マカーマ (文学)
マカーマ (مقامة , Maqāma) は、アラビア語文学における一形式をさす。複数形はマカーマート (maqāmāt)。原義はアラビア語で「立つところ」や「集会」を表す。
基本的な物語は、主人公がイスラーム世界のさまざまな場所を放浪し、言葉巧みに人を騙して稼ぎを得る様子を、語り手が聞かせるというものになっている。詩と散文が混じる構成で、時に哀しみやユーモアをまじえており、ジャーヒリーヤ起源の逸話も含めつつ中世イスラーム世界の風俗がうかがえる内容となっている。
概要
編集アッバース朝やブワイフ朝治下の10世紀に生まれたとされ、創始者は、「バディー・ウッ・ザマーン」(時代の驚異)とも呼ばれたハマザーニーと言われる。ハマザーニーがマカーマを作るきっかけとして、詩人のイブン・ドライドが物語を人々に披露していたのを見たという説もある。現存するハマザーニーのマカーマートは50数話だが、そもそもは100話以上あったとされる。語尾の押韻を強調するサジュウ体によって書かれており、語り手に朗詠されることが意識されていた。

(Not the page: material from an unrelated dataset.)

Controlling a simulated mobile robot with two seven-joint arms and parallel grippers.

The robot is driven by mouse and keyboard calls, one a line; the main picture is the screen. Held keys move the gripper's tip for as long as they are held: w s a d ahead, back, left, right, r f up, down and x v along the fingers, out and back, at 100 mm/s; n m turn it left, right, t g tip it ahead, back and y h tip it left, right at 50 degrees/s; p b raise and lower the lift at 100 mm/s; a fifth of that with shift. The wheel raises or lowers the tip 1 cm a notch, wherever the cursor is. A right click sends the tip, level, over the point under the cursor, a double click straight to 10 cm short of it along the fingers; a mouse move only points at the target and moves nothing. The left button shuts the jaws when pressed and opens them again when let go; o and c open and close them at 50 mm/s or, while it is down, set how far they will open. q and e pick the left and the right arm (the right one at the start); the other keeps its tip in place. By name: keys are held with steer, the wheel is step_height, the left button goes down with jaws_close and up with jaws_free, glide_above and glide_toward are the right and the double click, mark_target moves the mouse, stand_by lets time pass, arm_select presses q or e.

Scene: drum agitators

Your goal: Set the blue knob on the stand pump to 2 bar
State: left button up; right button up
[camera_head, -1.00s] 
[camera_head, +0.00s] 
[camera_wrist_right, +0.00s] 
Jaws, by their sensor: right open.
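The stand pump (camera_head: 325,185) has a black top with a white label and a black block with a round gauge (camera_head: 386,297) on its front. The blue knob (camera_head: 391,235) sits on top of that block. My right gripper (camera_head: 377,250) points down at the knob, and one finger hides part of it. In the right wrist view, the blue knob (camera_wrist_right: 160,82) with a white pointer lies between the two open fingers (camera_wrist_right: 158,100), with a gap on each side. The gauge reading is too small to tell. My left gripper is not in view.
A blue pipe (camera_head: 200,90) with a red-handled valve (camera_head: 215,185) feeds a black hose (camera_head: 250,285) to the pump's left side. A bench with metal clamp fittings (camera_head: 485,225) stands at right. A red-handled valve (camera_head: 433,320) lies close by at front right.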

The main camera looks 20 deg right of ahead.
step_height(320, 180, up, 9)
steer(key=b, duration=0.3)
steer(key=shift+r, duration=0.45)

ハマザーニーが創作したのちに、アル・ハリーリーがマカーマを大成した。ハマザーニーの作品は登場人物の設定や語りに厳密な統一がなかったが、ハリーリーはそれらを統一したうえで修辞技法などを駆使して磨きをかけ、様式を完成させた。ハニーニーのマカーマでは、ハーン、モスク、文学サロン、ディーワーン、裁判所、船上、庭園、婚姻の場、救護施設、墓地などが舞台に使われ、ハマザーニーの作品と異なり主人公は基本的に暴力をふるわず、言葉や演技で金や物品をせしめる。主人公の技量は高く、本歌取りや回文、連歌(イジャーザ)などの技法が多数盛りこまれている。
評価と影響
編集マカーマは、ハリーリーの作品を模範として文人たちによる創作が続けられ、アンダルス時代のイベリア半島にも伝わる。13世紀には、ジュダ・アル・ハリーズィー( judah al harizi )が、ハリーリーの『マカーマート』をヘブライ語に翻訳した。ジュダ・アル・ハリージーは自身もマカーマを執筆し、そのラテン語訳がヨーロッパに広まった。ハリーリーの作品は、ドイツの詩人で東洋学者であるフリードリヒ・リュッケルトに訳され、ヨーロッパに東洋趣味の影響を与え、シューマンの『東洋の絵』(作品66)などに着想を与えている。